Collected data entries
▶

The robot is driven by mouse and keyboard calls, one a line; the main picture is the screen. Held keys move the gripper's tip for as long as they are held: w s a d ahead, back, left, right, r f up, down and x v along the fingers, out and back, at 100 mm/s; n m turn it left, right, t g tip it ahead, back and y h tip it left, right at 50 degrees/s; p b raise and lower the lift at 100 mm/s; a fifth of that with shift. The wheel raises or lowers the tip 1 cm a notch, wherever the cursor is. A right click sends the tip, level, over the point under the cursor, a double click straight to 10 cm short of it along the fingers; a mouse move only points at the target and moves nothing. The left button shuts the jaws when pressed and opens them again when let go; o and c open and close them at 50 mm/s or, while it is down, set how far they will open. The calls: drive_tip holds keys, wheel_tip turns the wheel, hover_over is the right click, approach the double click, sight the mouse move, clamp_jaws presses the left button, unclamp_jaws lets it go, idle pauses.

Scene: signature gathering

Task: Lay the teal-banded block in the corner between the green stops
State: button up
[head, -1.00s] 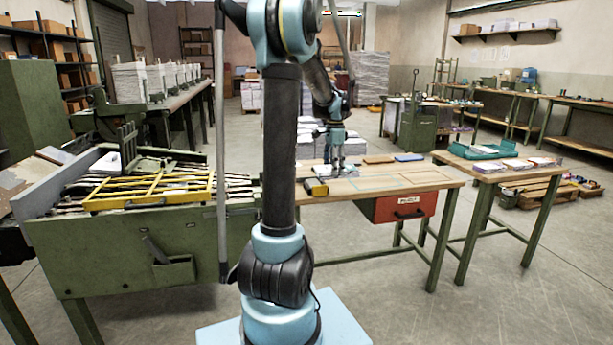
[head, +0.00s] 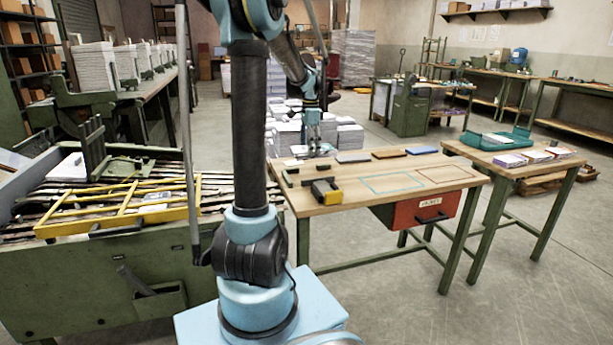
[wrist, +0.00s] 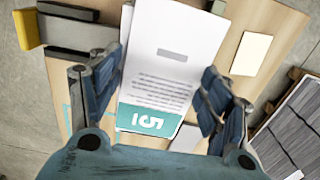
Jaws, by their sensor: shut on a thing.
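The teal-banded block (wrist: 170,60) is a white printed paper block with a teal end band bearing a number, seen in the wrist view. My gripper (wrist: 163,110) is shut on it, with one blue finger along each side; the block hangs over the wooden tabletop.
A yellow-and-black tool (head: 326,191) lies on the table near the left front. A teal outline (head: 392,184) and a brown outline (head: 445,174) mark bare wood. Several flat pads (head: 388,153) line the back edge. A red drawer (head: 425,211) hangs below.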

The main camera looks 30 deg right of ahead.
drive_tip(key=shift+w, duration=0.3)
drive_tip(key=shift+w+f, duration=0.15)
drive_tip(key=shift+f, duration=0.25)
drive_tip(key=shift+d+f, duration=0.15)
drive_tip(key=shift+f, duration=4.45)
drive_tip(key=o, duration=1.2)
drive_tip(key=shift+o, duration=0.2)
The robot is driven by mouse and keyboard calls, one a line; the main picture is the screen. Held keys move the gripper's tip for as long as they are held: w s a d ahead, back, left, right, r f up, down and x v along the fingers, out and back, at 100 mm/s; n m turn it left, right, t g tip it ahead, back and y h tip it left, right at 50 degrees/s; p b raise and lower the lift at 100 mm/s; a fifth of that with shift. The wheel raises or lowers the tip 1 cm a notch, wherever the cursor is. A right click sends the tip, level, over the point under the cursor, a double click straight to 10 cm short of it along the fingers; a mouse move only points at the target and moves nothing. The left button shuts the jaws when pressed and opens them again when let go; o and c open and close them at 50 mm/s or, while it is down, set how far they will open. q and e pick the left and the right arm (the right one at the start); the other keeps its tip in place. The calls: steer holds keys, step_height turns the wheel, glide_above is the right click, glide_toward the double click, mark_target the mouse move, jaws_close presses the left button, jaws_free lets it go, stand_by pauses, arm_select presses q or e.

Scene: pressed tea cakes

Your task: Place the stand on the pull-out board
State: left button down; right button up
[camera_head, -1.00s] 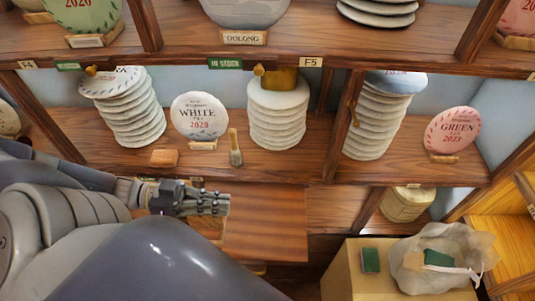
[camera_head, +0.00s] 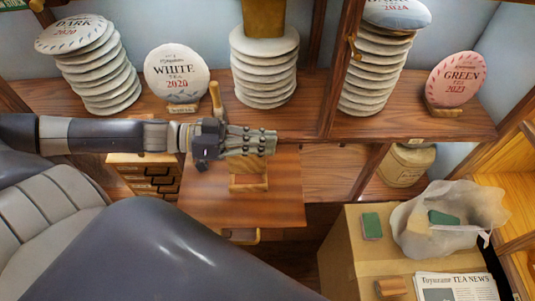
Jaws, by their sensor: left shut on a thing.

◀

Copy each line containing the word "screen" from the data.

[Final result]
The robot is driven by mouse and keyboard calls, one a line; the main picture is the screen. Held keys move the gripper's tip for as long as they are held: w s a d ahead, back, left, right, r f up, down and x v along the fingers, out and back, at 100 mm/s; n m turn it left, right, t g tip it ahead, back and y h tip it left, right at 50 degrees/s; p b raise and lower the lift at 100 mm/s; a fifth of that with shift. The wheel raises or lowers the tip 1 cm a notch, wherever the cursor is. A right click sends the tip, level, over the point under the cursor, a double click straight to 10 cm short of it along the fingers; a mouse move only points at the target and moves nothing. The left button shuts the jaws when pressed and opens them again when let go; o and c open and close them at 50 mm/s or, while it is down, set how far they will open. The calls: drive_tip holds keys, wheel_tip turns the wheel, hover_over is the right click, approach the double click, sight the mouse move, clamp_jaws presses the left button, unclamp_jaws lets it go, idle pauses.
The robot is driven by mouse and keyboard calls, one a line; the main picture is the screen. Held keys move the gripper's tip for as long as they are held: w s a d ahead, back, left, right, r f up, down and x v along the fingers, out and back, at 100 mm/s; n m turn it left, right, t g tip it ahead, back and y h tip it left, right at 50 degrees/s; p b raise and lower the lift at 100 mm/s; a fifth of that with shift. The wheel raises or lowers the tip 1 cm a notch, wherever the cursor is. A right click sends the tip, level, over the point under the cursor, a double click straight to 10 cm short of it along the fingers; a mouse move only points at the target and moves nothing. The left button shuts the jaws when pressed and opens them again when let go; o and c open and close them at 50 mm/s or, while it is down, set how far they will open. q and e pick the left and the right arm (the right one at the start); the other keeps its tip in place. The calls: steer holds keys, step_height turns the wheel, glide_above is the right click, glide_toward the double click, mark_target the mouse move, jaws_close presses the left button, jaws_free lets it go, stand_by pauses, arm_select presses q or e.

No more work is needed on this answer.